**Task statement**
Without the pictures, reproduce the records that follow exactly.

(Extracted data entries)
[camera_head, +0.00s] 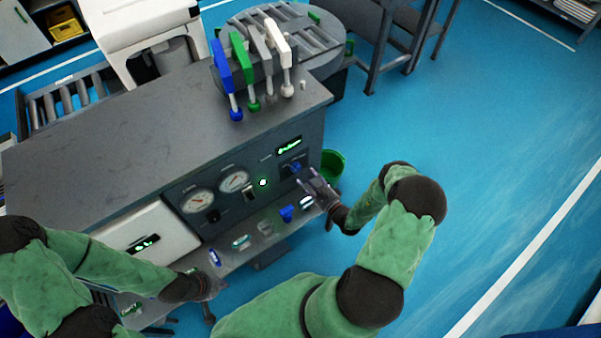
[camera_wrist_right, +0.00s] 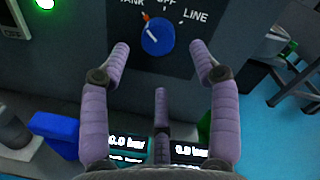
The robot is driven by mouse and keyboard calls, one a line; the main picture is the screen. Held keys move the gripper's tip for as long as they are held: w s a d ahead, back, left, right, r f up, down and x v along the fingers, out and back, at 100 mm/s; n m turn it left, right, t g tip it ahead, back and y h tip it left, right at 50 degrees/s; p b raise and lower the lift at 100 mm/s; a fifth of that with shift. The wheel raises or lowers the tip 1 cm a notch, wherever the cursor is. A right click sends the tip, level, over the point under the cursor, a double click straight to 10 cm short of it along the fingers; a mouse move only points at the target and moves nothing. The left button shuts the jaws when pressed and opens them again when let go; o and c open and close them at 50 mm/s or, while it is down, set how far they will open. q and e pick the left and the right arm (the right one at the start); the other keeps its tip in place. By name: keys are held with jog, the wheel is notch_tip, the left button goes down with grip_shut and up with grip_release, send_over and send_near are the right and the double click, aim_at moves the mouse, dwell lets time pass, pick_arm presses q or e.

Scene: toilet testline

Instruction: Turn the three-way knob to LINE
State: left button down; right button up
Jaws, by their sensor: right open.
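The three-way knob (camera_wrist_right: 157,37) is round and blue on a dark panel in the right wrist view. The labels TANK, OFF and LINE (camera_wrist_right: 196,16) arc above it, with TANK and OFF partly cut off. A pale line on the knob points up-left, toward the TANK side, near a small orange mark. My right gripper (camera_wrist_right: 160,58) is open, its purple fingers either side of the knob and apart from it. In the head view the knob (camera_head: 293,167) is just left of my right gripper (camera_head: 307,178). My left gripper (camera_head: 213,288) is low beside the bench; its jaws are unclear.
The panel carries two round gauges (camera_head: 234,182) and a green light (camera_head: 263,183). A shelf (camera_head: 238,262) with small blue and clear items runs below. Coloured levers (camera_head: 241,62) stand on the bench top (camera_head: 150,125). Blue floor (camera_head: 480,130) is open to the right.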

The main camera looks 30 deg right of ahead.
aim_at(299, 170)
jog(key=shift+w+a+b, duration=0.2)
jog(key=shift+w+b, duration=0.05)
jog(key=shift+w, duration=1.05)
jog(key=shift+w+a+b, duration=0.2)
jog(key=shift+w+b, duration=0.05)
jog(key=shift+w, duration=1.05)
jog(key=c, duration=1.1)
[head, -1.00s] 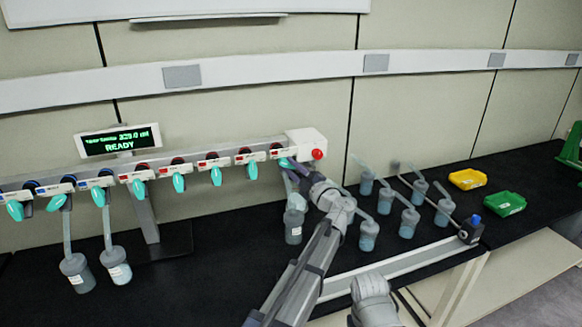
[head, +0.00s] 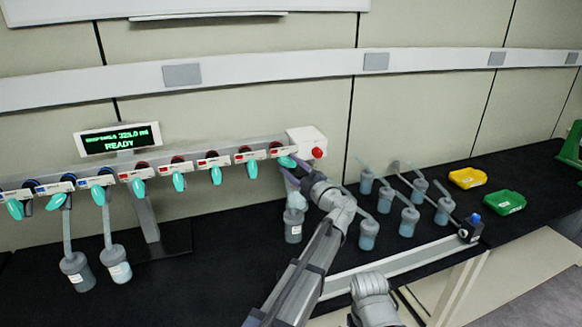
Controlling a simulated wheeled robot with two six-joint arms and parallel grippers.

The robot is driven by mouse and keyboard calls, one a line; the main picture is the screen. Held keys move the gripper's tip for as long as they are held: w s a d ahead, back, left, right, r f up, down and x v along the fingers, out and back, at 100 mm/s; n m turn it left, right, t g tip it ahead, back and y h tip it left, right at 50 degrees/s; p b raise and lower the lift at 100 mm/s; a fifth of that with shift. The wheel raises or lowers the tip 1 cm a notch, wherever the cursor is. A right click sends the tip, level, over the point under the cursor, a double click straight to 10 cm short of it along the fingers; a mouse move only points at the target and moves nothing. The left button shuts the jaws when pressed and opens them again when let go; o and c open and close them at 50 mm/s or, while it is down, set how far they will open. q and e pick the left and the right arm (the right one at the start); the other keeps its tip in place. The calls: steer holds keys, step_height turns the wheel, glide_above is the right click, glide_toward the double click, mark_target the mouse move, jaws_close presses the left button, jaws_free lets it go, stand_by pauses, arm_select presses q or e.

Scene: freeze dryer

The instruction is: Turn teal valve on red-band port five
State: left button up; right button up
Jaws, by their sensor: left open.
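The port rail carries a row of ports with teal valve handles. Several ports on its right part have red bands. The rightmost red-band port (head: 282,152) is at the end of the row, next to the white end box. Its teal valve (head: 287,161) is small in view and partly covered by my left gripper (head: 297,167). My left gripper is open, with its fingertips right at this valve; I cannot tell whether they touch it. The other red-band valves, such as the neighbouring teal handle (head: 252,168), hang downward. My right gripper is not in view.
The white end box has a red button (head: 317,153). A flask (head: 293,222) hangs below my left gripper. Several flasks (head: 368,232) stand on the black bench to the right, near a yellow bin (head: 467,178) and a green bin (head: 508,203). A display (head: 118,140) reads READY.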

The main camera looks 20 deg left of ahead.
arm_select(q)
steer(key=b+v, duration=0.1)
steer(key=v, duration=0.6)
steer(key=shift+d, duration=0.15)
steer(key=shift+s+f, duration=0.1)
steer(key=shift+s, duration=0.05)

**The solution**
[camera_head, +0.00s] 
[camera_wrist_right, +0.00s] 
The robot is driven by mouse and keyboard calls, one a line; the main picture is the screen. Held keys move the gripper's tip for as long as they are held: w s a d ahead, back, left, right, r f up, down and x v along the fingers, out and back, at 100 mm/s; n m turn it left, right, t g tip it ahead, back and y h tip it left, right at 50 degrees/s; p b raise and lower the lift at 100 mm/s; a fifth of that with shift. The wheel raises or lowers the tip 1 cm a notch, wherever the cursor is. A right click sends the tip, level, over the point under the cursor, a double click straight to 10 cm short of it along the fingers; a mouse move only points at the target and moves nothing. The left button shuts the jaws when pressed and opens them again when let go; o and c open and close them at 50 mm/s or, while it is down, set how far they will open. q and e pick the left and the right arm (the right one at the start); the other keeps its tip in place. By name: keys are held with jog, the wheel is notch_tip, the left button goes down with grip_shut and up with grip_release, send_over and send_near are the right and the double click, aim_at moves the mouse, dwell lets time pass, pick_arm presses q or e.

Scene: toilet testline

Instruction: Turn the three-way knob to LINE
State: left button down; right button up
Jaws, by their sensor: right open.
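The three-way knob (camera_wrist_right: 157,37) is round and blue on a dark panel in the right wrist view. The labels TANK, OFF and LINE (camera_wrist_right: 196,16) arc above it, with TANK and OFF partly cut off. A pale line on the knob points up-left, toward the TANK side, near a small orange mark. My right gripper (camera_wrist_right: 160,58) is open, its purple fingers either side of the knob and apart from it. In the head view the knob (camera_head: 293,167) is just left of my right gripper (camera_head: 307,178). My left gripper (camera_head: 213,288) is low beside the bench; its jaws are unclear.
The panel carries two round gauges (camera_head: 234,182) and a green light (camera_head: 263,183). A shelf (camera_head: 238,262) with small blue and clear items runs below. Coloured levers (camera_head: 241,62) stand on the bench top (camera_head: 150,125). Blue floor (camera_head: 480,130) is open to the right.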

The main camera looks 30 deg right of ahead.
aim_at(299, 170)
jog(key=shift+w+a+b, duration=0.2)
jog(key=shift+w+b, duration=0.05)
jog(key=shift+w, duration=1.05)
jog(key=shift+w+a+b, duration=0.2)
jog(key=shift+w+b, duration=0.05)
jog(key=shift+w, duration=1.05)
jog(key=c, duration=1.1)
[head, -1.00s] 
[head, +0.00s] 
Controlling a simulated wheeled robot with two six-joint arms and parallel grippers.

The robot is driven by mouse and keyboard calls, one a line; the main picture is the screen. Held keys move the gripper's tip for as long as they are held: w s a d ahead, back, left, right, r f up, down and x v along the fingers, out and back, at 100 mm/s; n m turn it left, right, t g tip it ahead, back and y h tip it left, right at 50 degrees/s; p b raise and lower the lift at 100 mm/s; a fifth of that with shift. The wheel raises or lowers the tip 1 cm a notch, wherever the cursor is. A right click sends the tip, level, over the point under the cursor, a double click straight to 10 cm short of it along the fingers; a mouse move only points at the target and moves nothing. The left button shuts the jaws when pressed and opens them again when let go; o and c open and close them at 50 mm/s or, while it is down, set how far they will open. q and e pick the left and the right arm (the right one at the start); the other keeps its tip in place. The calls: steer holds keys, step_height turns the wheel, glide_above is the right click, glide_toward the double click, mark_target the mouse move, jaws_close presses the left button, jaws_free lets it go, stand_by pauses, arm_select presses q or e.

Scene: freeze dryer

The instruction is: Turn teal valve on red-band port five
State: left button up; right button up
Jaws, by their sensor: left open.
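The port rail carries a row of ports with teal valve handles. Several ports on its right part have red bands. The rightmost red-band port (head: 282,152) is at the end of the row, next to the white end box. Its teal valve (head: 287,161) is small in view and partly covered by my left gripper (head: 297,167). My left gripper is open, with its fingertips right at this valve; I cannot tell whether they touch it. The other red-band valves, such as the neighbouring teal handle (head: 252,168), hang downward. My right gripper is not in view.
The white end box has a red button (head: 317,153). A flask (head: 293,222) hangs below my left gripper. Several flasks (head: 368,232) stand on the black bench to the right, near a yellow bin (head: 467,178) and a green bin (head: 508,203). A display (head: 118,140) reads READY.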

The main camera looks 20 deg left of ahead.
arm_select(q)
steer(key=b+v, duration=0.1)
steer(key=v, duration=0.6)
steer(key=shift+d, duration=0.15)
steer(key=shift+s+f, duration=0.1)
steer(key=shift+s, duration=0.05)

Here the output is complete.